Contemporary Dutch readers will have inevitably recognised the novel’s allusions to real life in the shape of the aristocratic women’s rights activist and writer Cecile Goekoop-de Jong van Beek en Donk (1866–1944), one of the principal organisers of the epoch-making Dutch National Exhibition of Women’s Labour held in The Hague in 1898. The heroine of her militantly feminist novel Hilda van Suylenburg (1897) combines a happy marriage with a successful career as a lawyer. The author’s own life fell somewhat short of this emancipated ideal: having left her rich husband in 1898 and fled to Italy, she was briefly reconciled with him after he followed her abroad, but was divorced in 1899, later remarrying and converting to Catholicism.

This biographical and literary link with contemporary feminism raises the question whether Couperus’ book is to be read as a fictional counterblast to Hilda van Suylenburg and its message that women “can have it all”. A commentator like Marianne Braun, for example, in her study of the first wave of feminism in the Netherlands, sees Couperus’s novel as an “antipode” to the earlier book. This, though, would seem a rather crude reading of a generally empathetic and balanced work. Certainly it would be simplistic to view Cornélie’s final submission to Brox as a pre-Lawrentian recipe for “sexual bliss ever after”; there is a heavy price to pay for Couperus’ character: her independence, her political engagement, and the cultural and intellectual affinity as well as the love she had shared in Rome with Duco. The Dutch critic Herman Verhaar has pointed to Couperus’s debt to Madeleine Férat (1868), an early novel by his revered model Zola, while stressing the Dutch writer’s commitment to individual psychology over the deterministic theories of “first impregnation” that loom large in Zola’s vision. Ton Anbeek stresses the fact that Couperus’ fatalism is never crudely physical or psychological, but has from the outset a mystical dimension, for most of his career classical in flavour, though in his last period coloured increasingly by oriental beliefs. Anbeek quotes a passage early in the novel (Chapter II), which seems to present Cornélie one-dimensionally as a product of her social class:

This woman was a child of her time but particularly of her environment, which was why she was so immature: conflict against conflict, a balance of contradiction, which might be either her downfall or her salvation, but was certainly her fate.

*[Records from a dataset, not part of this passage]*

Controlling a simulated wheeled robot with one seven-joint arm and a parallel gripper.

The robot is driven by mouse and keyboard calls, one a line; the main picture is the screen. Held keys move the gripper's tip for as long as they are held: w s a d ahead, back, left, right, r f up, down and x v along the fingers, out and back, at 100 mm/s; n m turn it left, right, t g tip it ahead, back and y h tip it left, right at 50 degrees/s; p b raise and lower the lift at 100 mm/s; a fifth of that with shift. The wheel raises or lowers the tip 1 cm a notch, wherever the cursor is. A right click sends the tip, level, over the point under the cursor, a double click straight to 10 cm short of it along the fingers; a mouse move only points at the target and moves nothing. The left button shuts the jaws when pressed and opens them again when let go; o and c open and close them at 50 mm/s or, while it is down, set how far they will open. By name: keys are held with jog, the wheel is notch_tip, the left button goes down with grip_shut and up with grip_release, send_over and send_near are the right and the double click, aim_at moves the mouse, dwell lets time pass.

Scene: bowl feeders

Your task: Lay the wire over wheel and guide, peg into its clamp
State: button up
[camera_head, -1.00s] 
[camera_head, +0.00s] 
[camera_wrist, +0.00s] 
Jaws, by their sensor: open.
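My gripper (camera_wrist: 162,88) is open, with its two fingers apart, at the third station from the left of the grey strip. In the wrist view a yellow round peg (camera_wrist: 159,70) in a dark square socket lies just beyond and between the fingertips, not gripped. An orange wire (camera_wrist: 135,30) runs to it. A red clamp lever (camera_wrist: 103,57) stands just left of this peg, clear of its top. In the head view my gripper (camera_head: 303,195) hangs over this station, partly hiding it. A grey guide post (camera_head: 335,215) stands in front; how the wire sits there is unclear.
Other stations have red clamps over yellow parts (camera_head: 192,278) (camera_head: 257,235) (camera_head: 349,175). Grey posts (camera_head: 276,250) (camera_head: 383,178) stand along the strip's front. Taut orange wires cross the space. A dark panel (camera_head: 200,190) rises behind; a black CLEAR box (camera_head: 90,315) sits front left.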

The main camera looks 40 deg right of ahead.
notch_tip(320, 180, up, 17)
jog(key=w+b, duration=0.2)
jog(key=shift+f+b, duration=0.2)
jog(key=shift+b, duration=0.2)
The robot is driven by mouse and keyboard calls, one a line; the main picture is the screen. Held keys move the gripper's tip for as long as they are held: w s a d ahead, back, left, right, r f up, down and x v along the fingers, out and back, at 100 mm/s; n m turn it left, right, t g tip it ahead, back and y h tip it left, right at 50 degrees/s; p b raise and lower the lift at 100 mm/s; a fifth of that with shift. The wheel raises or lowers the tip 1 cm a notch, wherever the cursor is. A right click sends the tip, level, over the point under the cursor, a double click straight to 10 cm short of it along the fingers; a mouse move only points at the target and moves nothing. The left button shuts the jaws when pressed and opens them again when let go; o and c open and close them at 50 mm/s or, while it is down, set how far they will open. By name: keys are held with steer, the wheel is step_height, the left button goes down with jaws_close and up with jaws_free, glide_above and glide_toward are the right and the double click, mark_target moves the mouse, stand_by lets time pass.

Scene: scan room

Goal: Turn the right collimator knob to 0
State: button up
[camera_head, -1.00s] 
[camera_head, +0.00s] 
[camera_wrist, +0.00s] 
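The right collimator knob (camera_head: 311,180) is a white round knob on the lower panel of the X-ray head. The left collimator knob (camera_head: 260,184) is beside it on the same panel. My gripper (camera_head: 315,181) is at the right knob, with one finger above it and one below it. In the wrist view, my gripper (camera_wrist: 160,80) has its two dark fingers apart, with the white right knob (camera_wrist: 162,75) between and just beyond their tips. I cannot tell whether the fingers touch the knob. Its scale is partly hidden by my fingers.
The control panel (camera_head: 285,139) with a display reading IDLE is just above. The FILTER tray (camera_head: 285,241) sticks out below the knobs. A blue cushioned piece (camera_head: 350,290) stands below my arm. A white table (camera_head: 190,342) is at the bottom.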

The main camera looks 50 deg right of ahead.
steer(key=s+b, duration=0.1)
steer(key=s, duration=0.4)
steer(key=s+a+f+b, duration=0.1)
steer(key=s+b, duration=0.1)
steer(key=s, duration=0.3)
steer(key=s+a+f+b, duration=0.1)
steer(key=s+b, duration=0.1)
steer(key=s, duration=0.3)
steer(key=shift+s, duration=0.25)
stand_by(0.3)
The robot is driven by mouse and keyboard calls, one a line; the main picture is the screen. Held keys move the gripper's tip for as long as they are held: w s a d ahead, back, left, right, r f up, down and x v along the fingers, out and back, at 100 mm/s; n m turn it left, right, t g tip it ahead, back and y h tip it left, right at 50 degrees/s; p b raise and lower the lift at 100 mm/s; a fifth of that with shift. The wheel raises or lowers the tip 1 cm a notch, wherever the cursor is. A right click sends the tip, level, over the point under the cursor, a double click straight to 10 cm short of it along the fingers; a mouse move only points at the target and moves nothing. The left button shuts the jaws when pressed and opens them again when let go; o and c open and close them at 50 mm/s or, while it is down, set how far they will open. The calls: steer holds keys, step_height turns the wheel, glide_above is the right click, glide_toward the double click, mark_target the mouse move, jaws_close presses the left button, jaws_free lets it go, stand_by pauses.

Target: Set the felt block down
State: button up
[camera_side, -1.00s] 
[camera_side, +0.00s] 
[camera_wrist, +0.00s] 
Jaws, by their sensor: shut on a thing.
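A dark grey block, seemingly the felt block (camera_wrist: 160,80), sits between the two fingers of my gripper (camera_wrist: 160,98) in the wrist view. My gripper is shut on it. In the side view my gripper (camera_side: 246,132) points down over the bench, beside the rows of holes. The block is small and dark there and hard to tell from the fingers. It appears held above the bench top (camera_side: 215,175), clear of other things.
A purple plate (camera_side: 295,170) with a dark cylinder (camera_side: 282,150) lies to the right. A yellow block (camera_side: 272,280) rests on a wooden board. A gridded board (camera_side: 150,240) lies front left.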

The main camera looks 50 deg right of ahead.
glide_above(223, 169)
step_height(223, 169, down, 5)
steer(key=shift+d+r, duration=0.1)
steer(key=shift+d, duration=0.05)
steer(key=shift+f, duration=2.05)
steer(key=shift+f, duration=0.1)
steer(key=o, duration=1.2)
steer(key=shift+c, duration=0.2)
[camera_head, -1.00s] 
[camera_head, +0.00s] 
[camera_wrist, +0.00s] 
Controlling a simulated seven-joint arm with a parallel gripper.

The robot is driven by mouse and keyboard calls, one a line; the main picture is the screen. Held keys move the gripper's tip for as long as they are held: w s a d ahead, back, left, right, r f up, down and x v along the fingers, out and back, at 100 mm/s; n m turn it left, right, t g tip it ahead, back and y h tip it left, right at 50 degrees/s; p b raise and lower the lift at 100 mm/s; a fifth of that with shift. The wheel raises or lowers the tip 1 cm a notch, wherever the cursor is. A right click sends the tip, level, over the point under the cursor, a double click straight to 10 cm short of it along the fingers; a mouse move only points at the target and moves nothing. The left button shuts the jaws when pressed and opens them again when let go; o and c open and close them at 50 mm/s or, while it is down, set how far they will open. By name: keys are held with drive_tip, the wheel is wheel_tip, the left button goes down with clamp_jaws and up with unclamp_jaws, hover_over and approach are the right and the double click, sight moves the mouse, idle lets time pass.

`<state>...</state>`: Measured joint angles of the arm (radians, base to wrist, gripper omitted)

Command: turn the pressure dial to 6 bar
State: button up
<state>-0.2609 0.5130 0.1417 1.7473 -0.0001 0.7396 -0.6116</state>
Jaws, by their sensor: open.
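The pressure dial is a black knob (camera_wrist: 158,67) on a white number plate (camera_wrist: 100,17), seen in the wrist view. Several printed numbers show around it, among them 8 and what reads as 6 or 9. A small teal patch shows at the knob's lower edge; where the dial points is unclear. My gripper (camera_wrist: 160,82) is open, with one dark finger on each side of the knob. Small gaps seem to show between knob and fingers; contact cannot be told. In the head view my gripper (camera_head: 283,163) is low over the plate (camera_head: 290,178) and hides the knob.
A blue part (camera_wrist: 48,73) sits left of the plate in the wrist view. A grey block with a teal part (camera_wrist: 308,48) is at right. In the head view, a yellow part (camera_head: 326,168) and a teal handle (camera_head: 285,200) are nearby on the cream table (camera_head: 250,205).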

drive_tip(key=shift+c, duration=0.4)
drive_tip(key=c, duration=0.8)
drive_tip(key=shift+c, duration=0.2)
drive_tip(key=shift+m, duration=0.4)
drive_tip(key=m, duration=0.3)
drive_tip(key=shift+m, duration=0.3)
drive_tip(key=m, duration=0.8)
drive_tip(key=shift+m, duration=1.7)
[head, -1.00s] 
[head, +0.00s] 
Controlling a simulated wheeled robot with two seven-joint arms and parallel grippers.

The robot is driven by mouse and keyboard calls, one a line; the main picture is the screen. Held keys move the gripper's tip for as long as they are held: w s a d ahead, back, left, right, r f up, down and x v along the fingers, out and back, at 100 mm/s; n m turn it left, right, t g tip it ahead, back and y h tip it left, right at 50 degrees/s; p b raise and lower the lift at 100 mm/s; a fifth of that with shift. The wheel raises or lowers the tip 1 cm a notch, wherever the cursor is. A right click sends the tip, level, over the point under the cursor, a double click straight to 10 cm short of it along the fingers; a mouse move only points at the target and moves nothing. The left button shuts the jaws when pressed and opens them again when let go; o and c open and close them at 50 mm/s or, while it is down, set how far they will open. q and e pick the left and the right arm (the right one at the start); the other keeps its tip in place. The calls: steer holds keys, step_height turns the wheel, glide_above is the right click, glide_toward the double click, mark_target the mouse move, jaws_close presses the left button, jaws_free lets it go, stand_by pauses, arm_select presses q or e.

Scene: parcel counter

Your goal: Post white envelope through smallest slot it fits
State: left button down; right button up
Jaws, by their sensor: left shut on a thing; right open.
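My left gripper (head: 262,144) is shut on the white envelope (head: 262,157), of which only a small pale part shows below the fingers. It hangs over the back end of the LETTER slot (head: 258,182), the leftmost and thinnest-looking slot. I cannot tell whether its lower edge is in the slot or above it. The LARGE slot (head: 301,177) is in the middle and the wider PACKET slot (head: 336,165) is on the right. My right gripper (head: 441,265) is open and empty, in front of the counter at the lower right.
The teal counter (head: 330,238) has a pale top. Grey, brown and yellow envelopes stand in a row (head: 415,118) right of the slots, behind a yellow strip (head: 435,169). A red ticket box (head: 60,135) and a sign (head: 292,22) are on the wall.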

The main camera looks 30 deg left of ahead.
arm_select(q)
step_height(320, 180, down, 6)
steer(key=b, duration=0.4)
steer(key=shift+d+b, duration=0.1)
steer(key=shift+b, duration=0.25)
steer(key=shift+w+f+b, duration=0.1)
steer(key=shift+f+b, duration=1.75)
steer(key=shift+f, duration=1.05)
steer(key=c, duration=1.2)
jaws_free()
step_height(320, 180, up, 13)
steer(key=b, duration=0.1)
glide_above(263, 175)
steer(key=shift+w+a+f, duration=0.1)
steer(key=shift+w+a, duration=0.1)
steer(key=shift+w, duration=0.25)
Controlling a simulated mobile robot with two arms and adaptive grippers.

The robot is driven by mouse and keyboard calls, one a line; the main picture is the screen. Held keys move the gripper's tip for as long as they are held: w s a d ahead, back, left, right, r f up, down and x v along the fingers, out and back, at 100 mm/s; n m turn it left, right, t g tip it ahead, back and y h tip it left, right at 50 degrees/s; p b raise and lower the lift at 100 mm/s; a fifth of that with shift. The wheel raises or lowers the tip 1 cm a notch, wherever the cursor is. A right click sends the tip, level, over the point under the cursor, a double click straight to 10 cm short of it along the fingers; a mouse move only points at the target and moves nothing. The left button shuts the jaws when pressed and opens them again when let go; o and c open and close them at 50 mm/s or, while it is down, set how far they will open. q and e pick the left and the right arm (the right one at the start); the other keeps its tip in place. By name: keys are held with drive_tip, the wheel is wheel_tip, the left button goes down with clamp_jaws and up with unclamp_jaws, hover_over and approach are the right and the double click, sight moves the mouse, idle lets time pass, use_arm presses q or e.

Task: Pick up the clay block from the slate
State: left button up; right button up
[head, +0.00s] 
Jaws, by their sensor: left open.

Certainly, the socio-economic consequences of an upbringing that has left her unfit for “menial” shop work in Rome are clearly spelt out (for example in Chapter XLII). It is no accident that Mrs Holt, the English feminist who urges Cornélie, as the author of an influential pamphlet, to rejoin the struggle, should be wealthy (Chapter XLVI). But realistic elements can be contrasted with a less tangible expression of her quandary when she is forced to leave Duco (Chapter XLIII):

There was absolutely no reason to leave him. He did not want her to either, he would never want it. And they held each other tight, as if they could feel something that might separate them, an inexorable necessity, as if hands were floating around them, pushing, guiding, restraining and defending, a battle of hands, like a cloud around the two of them; hands trying to sunder violently their glistening lifeline, their merged lifeline, though too narrow for both their feet, and the hands would wrest them apart, making the single great line spiral split apart into two.

Couperus is too great an artist to content himself with a purely programmatic treatment of his heroine’s predicament, though such charged passages, of which there are many in the novel, may seem to border on mystification. Today’s reader may wish to supply his or her own question mark to the English title (which, it must be stressed, was not the author’s choice).